◆ **REQUEST**:
Produce a word-for-word copy of the listing below without its pictures.

◆ **GIVEN MATERIAL**:
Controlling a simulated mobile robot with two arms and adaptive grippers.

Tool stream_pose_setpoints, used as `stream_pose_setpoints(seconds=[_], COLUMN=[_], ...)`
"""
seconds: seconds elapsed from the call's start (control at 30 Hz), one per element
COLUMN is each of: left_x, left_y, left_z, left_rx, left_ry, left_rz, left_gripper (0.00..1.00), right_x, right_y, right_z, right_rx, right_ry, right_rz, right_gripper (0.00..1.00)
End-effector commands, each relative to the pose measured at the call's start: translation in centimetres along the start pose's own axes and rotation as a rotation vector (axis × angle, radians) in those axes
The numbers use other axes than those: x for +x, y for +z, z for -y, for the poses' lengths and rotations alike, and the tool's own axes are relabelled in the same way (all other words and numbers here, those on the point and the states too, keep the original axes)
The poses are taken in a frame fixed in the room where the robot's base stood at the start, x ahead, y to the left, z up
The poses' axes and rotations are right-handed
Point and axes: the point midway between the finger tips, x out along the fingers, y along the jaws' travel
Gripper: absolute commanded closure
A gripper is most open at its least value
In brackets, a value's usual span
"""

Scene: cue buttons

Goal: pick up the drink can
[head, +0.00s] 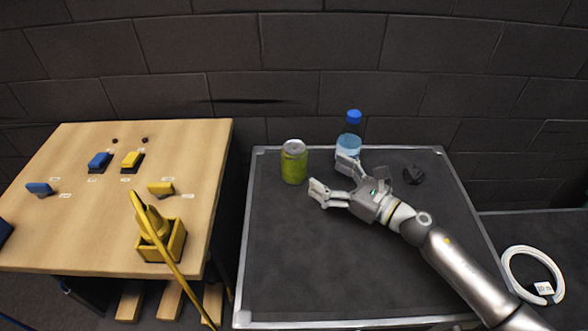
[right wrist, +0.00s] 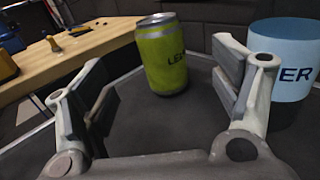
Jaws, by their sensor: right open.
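The drink can (head: 294,163) is green-yellow with a silver top and stands upright near the back left of the grey table. My right gripper (head: 332,178) is open and empty, to the right of the can, with its fingers pointing left towards it. In the right wrist view the can (right wrist: 163,58) stands beyond and between the two open fingers (right wrist: 160,85), apart from both. My left gripper is not in view.
A water bottle (head: 349,136) with a blue cap stands right of the can, close behind my right gripper. A wooden table (head: 75,230) with blue and yellow buttons is at left. The grey table's front (head: 310,270) is clear.

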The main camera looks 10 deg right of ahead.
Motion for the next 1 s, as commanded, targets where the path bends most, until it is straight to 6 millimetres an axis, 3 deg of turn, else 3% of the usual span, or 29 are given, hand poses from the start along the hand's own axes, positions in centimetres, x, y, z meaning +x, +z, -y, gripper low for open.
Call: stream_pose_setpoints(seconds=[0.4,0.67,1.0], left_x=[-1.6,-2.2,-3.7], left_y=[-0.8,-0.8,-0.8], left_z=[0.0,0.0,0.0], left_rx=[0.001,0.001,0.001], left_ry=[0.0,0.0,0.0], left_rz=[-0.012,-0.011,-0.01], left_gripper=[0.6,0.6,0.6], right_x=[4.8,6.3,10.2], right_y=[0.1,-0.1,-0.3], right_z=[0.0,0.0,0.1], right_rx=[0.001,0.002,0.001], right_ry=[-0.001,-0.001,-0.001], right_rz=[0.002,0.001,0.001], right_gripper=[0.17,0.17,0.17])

◆ **SOLVED EXERCISE**:
Controlling a simulated mobile robot with two arms and adaptive grippers.

Tool stream_pose_setpoints, used as `stream_pose_setpoints(seconds=[_], COLUMN=[_], ...)`
"""
seconds: seconds elapsed from the call's start (control at 30 Hz), one per element
COLUMN is each of: left_x, left_y, left_z, left_rx, left_ry, left_rz, left_gripper (0.00..1.00), right_x, right_y, right_z, right_rx, right_ry, right_rz, right_gripper (0.00..1.00)
End-effector commands, each relative to the pose measured at the call's start: translation in centimetres along the start pose's own axes and rotation as a rotation vector (axis × angle, radians) in those axes
The numbers use other axes than those: x for +x, y for +z, z for -y, for the poses' lengths and rotations alike, and the tool's own axes are relabelled in the same way (all other words and numbers here, those on the point and the states too, keep the original axes)
The poses are taken in a frame fixed in the room where the robot's base stood at the start, x ahead, y to the left, z up
The poses' axes and rotations are right-handed
Point and axes: the point midway between the finger tips, x out along the fingers, y along the jaws' travel
Gripper: absolute commanded closure
A gripper is most open at its least value
In brackets, a value's usual span
"""

Scene: cue buttons

Goal: pick up the drink can
[head, +0.00s] 
[right wrist, +0.00s] 
Jaws, by their sensor: right open.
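The drink can (head: 294,163) is green-yellow with a silver top and stands upright near the back left of the grey table. My right gripper (head: 332,178) is open and empty, to the right of the can, with its fingers pointing left towards it. In the right wrist view the can (right wrist: 163,58) stands beyond and between the two open fingers (right wrist: 160,85), apart from both. My left gripper is not in view.
A water bottle (head: 349,136) with a blue cap stands right of the can, close behind my right gripper. A wooden table (head: 75,230) with blue and yellow buttons is at left. The grey table's front (head: 310,270) is clear.

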The main camera looks 10 deg right of ahead.
Motion for the next 1 s, as commanded, targets where the path bends most, until it is straight to 6 millimetres an axis, 3 deg of turn, else 3% of the usual span, or 29 are given, hand poses from the start along the hand's own axes, positions in centimetres, x, y, z meaning +x, +z, -y, gripper low for open.
Call: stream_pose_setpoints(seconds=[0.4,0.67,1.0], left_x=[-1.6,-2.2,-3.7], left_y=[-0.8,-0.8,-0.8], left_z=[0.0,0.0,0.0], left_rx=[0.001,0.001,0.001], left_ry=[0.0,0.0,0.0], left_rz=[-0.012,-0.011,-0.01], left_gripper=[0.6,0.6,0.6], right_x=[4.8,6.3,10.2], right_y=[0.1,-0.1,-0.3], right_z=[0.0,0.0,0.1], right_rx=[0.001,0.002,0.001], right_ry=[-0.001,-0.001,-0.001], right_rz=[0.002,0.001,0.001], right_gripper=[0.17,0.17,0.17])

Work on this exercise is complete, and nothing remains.